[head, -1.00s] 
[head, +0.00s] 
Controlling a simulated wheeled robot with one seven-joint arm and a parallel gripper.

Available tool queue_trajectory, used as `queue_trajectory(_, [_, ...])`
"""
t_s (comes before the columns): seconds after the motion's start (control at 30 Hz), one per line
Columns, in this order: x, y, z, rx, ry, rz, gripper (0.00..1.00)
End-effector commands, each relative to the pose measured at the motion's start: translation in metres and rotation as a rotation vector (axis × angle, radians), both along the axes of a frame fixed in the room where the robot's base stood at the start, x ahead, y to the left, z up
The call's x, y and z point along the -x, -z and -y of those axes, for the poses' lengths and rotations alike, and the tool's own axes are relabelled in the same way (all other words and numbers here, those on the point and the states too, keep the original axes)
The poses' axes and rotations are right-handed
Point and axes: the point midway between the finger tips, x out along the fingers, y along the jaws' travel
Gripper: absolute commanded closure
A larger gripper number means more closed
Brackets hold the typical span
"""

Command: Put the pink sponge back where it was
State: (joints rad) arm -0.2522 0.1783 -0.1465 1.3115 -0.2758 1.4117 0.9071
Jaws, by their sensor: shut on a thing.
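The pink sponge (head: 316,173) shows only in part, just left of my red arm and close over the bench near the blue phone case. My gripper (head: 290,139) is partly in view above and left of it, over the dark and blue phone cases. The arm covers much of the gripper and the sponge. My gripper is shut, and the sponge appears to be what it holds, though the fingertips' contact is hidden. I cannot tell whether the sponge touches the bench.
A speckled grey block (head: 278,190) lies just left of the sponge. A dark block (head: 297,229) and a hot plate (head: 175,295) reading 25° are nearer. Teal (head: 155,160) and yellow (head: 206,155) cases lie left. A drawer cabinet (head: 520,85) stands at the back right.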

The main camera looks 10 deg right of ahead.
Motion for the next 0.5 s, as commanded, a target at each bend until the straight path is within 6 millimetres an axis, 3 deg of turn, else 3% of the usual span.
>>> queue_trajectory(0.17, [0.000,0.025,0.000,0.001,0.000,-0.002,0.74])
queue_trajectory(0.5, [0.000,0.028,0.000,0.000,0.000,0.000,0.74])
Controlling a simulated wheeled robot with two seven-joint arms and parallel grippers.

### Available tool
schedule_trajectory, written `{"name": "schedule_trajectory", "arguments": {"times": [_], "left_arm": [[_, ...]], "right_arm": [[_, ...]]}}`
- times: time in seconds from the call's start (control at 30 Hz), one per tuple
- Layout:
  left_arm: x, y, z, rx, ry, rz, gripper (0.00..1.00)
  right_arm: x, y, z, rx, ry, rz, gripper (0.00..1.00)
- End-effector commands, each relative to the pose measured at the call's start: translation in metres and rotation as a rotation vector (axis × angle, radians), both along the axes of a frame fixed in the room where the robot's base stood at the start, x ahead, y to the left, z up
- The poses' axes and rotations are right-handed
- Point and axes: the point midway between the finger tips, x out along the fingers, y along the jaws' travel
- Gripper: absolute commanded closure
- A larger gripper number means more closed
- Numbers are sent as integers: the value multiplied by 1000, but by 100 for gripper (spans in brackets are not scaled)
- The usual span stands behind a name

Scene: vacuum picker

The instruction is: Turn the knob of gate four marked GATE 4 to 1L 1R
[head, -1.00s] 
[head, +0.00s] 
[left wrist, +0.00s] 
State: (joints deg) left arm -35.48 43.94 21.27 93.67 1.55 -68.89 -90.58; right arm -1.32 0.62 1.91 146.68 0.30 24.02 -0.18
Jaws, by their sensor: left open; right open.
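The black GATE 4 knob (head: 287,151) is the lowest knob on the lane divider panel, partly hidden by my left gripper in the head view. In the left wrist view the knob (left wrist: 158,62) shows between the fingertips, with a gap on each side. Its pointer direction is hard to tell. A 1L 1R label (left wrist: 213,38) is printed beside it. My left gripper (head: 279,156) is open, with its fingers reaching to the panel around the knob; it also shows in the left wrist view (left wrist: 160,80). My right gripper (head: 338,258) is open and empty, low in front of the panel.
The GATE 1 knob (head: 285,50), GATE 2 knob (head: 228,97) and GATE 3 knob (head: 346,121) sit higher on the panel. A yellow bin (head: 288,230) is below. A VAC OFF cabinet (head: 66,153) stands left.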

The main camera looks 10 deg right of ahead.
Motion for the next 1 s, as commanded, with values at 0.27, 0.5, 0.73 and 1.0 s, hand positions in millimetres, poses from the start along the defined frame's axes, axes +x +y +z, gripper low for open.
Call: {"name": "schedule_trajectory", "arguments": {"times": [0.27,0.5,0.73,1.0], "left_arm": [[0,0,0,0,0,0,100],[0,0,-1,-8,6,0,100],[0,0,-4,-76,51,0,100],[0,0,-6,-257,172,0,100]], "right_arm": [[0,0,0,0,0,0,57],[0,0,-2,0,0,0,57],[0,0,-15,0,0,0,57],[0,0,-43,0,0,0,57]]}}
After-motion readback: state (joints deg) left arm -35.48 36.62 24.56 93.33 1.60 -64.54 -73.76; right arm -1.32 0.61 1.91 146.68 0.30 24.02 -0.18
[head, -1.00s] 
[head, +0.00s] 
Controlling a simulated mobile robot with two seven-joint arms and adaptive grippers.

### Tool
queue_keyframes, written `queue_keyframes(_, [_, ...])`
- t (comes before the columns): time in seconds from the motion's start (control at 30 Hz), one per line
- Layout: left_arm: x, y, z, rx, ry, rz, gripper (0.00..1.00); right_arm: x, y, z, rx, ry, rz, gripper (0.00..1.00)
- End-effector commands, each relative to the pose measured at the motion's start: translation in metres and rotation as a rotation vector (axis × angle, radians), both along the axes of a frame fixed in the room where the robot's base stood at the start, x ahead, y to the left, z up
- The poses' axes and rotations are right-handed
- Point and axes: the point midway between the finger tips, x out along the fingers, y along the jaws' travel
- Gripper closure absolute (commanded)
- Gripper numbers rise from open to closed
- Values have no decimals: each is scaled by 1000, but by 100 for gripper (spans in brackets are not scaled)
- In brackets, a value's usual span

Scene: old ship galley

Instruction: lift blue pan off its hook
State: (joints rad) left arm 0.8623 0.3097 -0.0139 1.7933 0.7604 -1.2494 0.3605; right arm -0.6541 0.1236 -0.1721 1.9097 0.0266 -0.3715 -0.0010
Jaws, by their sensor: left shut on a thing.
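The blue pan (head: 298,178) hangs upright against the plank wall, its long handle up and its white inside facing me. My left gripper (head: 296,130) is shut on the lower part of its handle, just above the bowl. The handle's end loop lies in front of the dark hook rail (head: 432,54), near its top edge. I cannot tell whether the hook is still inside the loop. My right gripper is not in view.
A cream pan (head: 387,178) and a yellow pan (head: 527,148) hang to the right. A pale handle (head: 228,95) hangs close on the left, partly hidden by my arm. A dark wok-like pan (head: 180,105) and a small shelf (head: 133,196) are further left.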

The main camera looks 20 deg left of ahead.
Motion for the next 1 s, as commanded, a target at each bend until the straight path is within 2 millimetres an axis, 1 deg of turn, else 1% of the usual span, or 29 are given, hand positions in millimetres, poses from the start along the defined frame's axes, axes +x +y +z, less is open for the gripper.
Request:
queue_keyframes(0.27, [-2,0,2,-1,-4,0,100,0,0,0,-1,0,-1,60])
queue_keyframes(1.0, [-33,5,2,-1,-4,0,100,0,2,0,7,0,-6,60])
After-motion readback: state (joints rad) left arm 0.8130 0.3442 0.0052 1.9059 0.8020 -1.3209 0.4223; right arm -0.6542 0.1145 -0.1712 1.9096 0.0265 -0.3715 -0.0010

----------

Problem requirements - Filter the data for the string "arms" and copy every line that has it.

Answer to this task -
Controlling a simulated wheeled robot with two seven-joint arms and parallel grippers.
Controlling a simulated mobile robot with two seven-joint arms and adaptive grippers.

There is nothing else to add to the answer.